» **Given request**
Skip every image and restate the data word for word.

⟨

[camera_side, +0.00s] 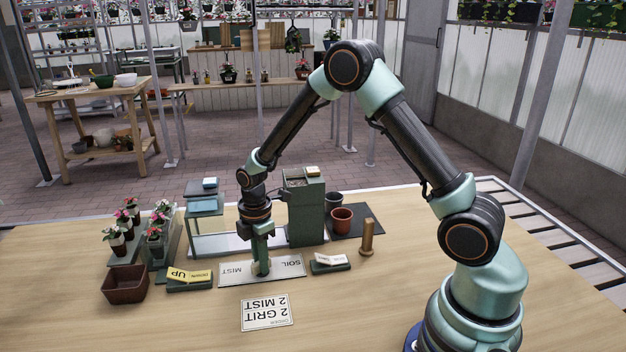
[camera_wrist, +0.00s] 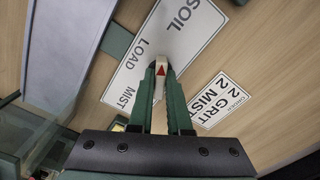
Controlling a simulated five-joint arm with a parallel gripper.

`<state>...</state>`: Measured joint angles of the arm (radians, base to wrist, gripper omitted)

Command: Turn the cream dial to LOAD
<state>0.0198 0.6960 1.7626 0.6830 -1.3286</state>
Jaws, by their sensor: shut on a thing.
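The label plate (camera_side: 285,277) lies flat on the table, with SOIL and MIST readable at its two ends. The wrist view shows the white plate (camera_wrist: 178,38) with SOIL, LOAD and MIST printed on it. My gripper (camera_side: 262,272) points straight down over the middle of the plate. In the wrist view its two green fingers are shut on the cream dial (camera_wrist: 160,63), mostly hidden between them. The dial's red triangle points up in that picture, roughly between LOAD and SOIL; its exact alignment is hard to tell.
An order card (camera_side: 266,313) reading 2 GRIT 2 MIST lies in front. A yellow UP sign (camera_side: 189,275) and a brown tray (camera_side: 124,284) stand left. A small sign block (camera_side: 330,262) and a wooden peg (camera_side: 367,238) stand right. A green tower (camera_side: 306,208) rises behind.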

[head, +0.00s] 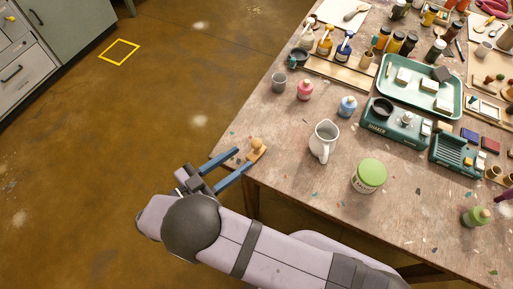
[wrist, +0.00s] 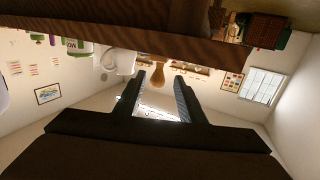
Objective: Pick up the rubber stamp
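The rubber stamp (head: 256,148) is at the near left corner of the table, with a round tan knob and a wooden base. My gripper (head: 244,159) is open, its two blue fingers reaching over the table edge toward the stamp. In the head view the stamp is at the fingertips, slightly beyond them. In the wrist view the stamp's tan handle (wrist: 158,74) shows in the gap between the fingertips of my gripper (wrist: 161,78), with space on both sides. I see no clear contact with the stamp.
A white pitcher (head: 324,141) and a green-lidded jar (head: 369,176) stand to the right. A pink bottle (head: 305,90), a blue bottle (head: 347,106) and a grey cup (head: 279,83) stand farther back. The tabletop (head: 285,160) right around the stamp is clear.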

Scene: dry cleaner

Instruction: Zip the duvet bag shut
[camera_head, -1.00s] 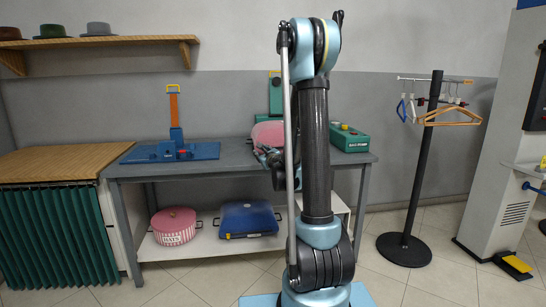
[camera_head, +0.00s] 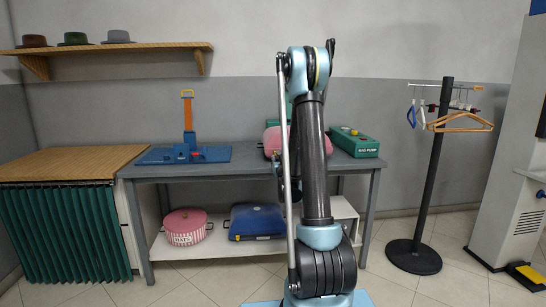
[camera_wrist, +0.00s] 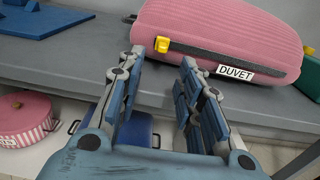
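The pink duvet bag (camera_wrist: 220,25) lies on the grey table, with a black zip strip (camera_wrist: 200,55) and a white DUVET label (camera_wrist: 236,73) along its near side. A yellow zip pull (camera_wrist: 163,44) sits at the strip's left end in the wrist view. My gripper (camera_wrist: 163,58) is open and empty. Its fingertips point toward the pull, one on each side of it in the picture, and look still short of it. In the head view the bag (camera_head: 271,143) is partly hidden behind my arm, and my gripper's fingers cannot be made out.
A blue fixture (camera_head: 185,153) stands left on the table (camera_head: 225,168); a green bag pump (camera_head: 354,142) is at its right end. A striped pink hat box (camera_head: 186,228) and blue case (camera_head: 257,222) sit on the lower shelf. A hanger stand (camera_head: 430,180) is to the right.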

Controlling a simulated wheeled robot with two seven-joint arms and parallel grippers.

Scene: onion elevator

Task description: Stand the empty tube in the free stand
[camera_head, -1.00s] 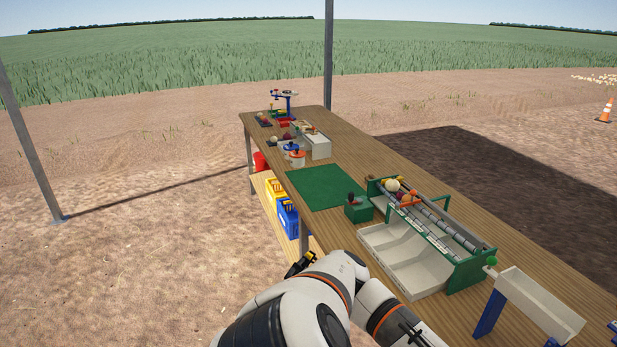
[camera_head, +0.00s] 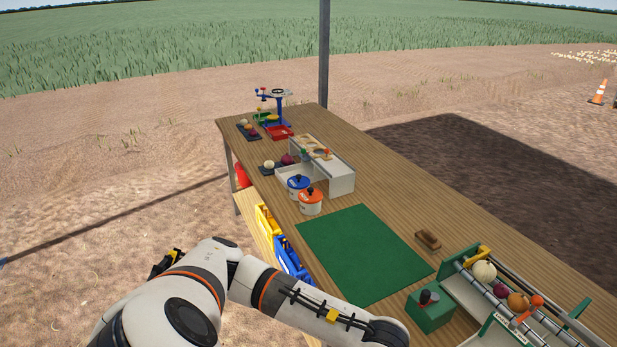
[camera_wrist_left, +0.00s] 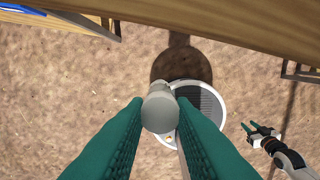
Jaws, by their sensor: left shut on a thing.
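My left gripper (camera_wrist_left: 160,112) has its green fingers closed on a pale grey, round-ended piece (camera_wrist_left: 159,106), seen nearly end-on; it looks like the tube. It is held over the bare ground, beside the table edge. The left gripper itself does not show in the head view, where only my left arm shows. My right gripper (camera_wrist_left: 262,131) is at the right of the left wrist view, with its green fingers apart and nothing visible between them. I cannot pick out the free stand for certain in the head view.
The wooden table (camera_head: 385,170) carries a green mat (camera_head: 362,250), a small brown block (camera_head: 428,239), a green box with a dark knob (camera_head: 430,314) and a roller unit with onions (camera_head: 490,292). Orange (camera_head: 311,204) and blue-lidded pots (camera_head: 298,184) stand beyond the mat, which is clear.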

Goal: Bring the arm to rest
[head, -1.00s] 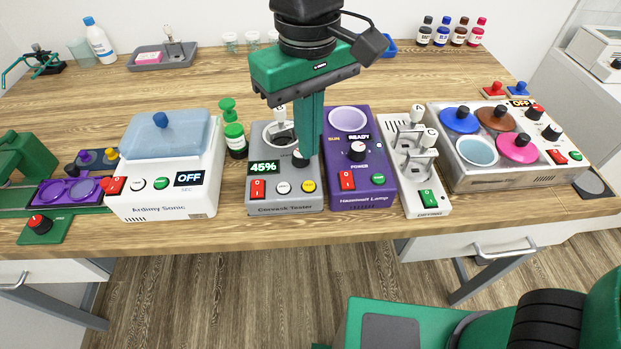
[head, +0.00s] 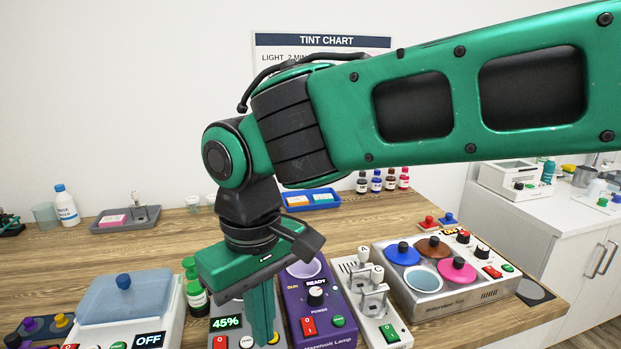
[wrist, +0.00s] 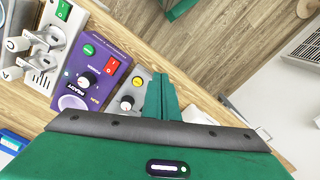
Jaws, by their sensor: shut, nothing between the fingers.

⟩

» **Correct response**
[camera_side, +0.00s] 
[camera_wrist, +0.00s] 
Controlling a simulated five-joint arm with a parallel gripper.

`<state>...</state>`: Measured joint angles of the arm (radians, base to wrist, gripper omitted)

Command: Turn the cream dial to LOAD
<state>0.0198 0.6960 1.7626 0.6830 -1.3286</state>
Jaws, by their sensor: shut on a thing.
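The label plate (camera_side: 285,277) lies flat on the table, with SOIL and MIST readable at its two ends. The wrist view shows the white plate (camera_wrist: 178,38) with SOIL, LOAD and MIST printed on it. My gripper (camera_side: 262,272) points straight down over the middle of the plate. In the wrist view its two green fingers are shut on the cream dial (camera_wrist: 160,63), mostly hidden between them. The dial's red triangle points up in that picture, roughly between LOAD and SOIL; its exact alignment is hard to tell.
An order card (camera_side: 266,313) reading 2 GRIT 2 MIST lies in front. A yellow UP sign (camera_side: 189,275) and a brown tray (camera_side: 124,284) stand left. A small sign block (camera_side: 330,262) and a wooden peg (camera_side: 367,238) stand right. A green tower (camera_side: 306,208) rises behind.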

[head, +0.00s] 
[wrist, +0.00s] 
Objective: Pick up the rubber stamp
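The rubber stamp (head: 256,148) is at the near left corner of the table, with a round tan knob and a wooden base. My gripper (head: 244,159) is open, its two blue fingers reaching over the table edge toward the stamp. In the head view the stamp is at the fingertips, slightly beyond them. In the wrist view the stamp's tan handle (wrist: 158,74) shows in the gap between the fingertips of my gripper (wrist: 161,78), with space on both sides. I see no clear contact with the stamp.
A white pitcher (head: 324,141) and a green-lidded jar (head: 369,176) stand to the right. A pink bottle (head: 305,90), a blue bottle (head: 347,106) and a grey cup (head: 279,83) stand farther back. The tabletop (head: 285,160) right around the stamp is clear.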

Scene: dry cleaner

Instruction: Zip the duvet bag shut
[camera_head, -1.00s] 
[camera_head, +0.00s] 
[camera_wrist, +0.00s] 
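The pink duvet bag (camera_wrist: 220,25) lies on the grey table, with a black zip strip (camera_wrist: 200,55) and a white DUVET label (camera_wrist: 236,73) along its near side. A yellow zip pull (camera_wrist: 163,44) sits at the strip's left end in the wrist view. My gripper (camera_wrist: 163,58) is open and empty. Its fingertips point toward the pull, one on each side of it in the picture, and look still short of it. In the head view the bag (camera_head: 271,143) is partly hidden behind my arm, and my gripper's fingers cannot be made out.
A blue fixture (camera_head: 185,153) stands left on the table (camera_head: 225,168); a green bag pump (camera_head: 354,142) is at its right end. A striped pink hat box (camera_head: 186,228) and blue case (camera_head: 257,222) sit on the lower shelf. A hanger stand (camera_head: 430,180) is to the right.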

Controlling a simulated wheeled robot with two seven-joint arms and parallel grippers.

Scene: onion elevator

Task description: Stand the empty tube in the free stand
[camera_head, -1.00s] 
[camera_head, +0.00s] 
[camera_wrist_left, +0.00s] 
Jaws, by their sensor: left shut on a thing.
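My left gripper (camera_wrist_left: 160,112) has its green fingers closed on a pale grey, round-ended piece (camera_wrist_left: 159,106), seen nearly end-on; it looks like the tube. It is held over the bare ground, beside the table edge. The left gripper itself does not show in the head view, where only my left arm shows. My right gripper (camera_wrist_left: 262,131) is at the right of the left wrist view, with its green fingers apart and nothing visible between them. I cannot pick out the free stand for certain in the head view.
The wooden table (camera_head: 385,170) carries a green mat (camera_head: 362,250), a small brown block (camera_head: 428,239), a green box with a dark knob (camera_head: 430,314) and a roller unit with onions (camera_head: 490,292). Orange (camera_head: 311,204) and blue-lidded pots (camera_head: 298,184) stand beyond the mat, which is clear.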

Goal: Bring the arm to rest
[head, -1.00s] 
[head, +0.00s] 
[wrist, +0.00s] 
Jaws, by their sensor: shut, nothing between the fingers.

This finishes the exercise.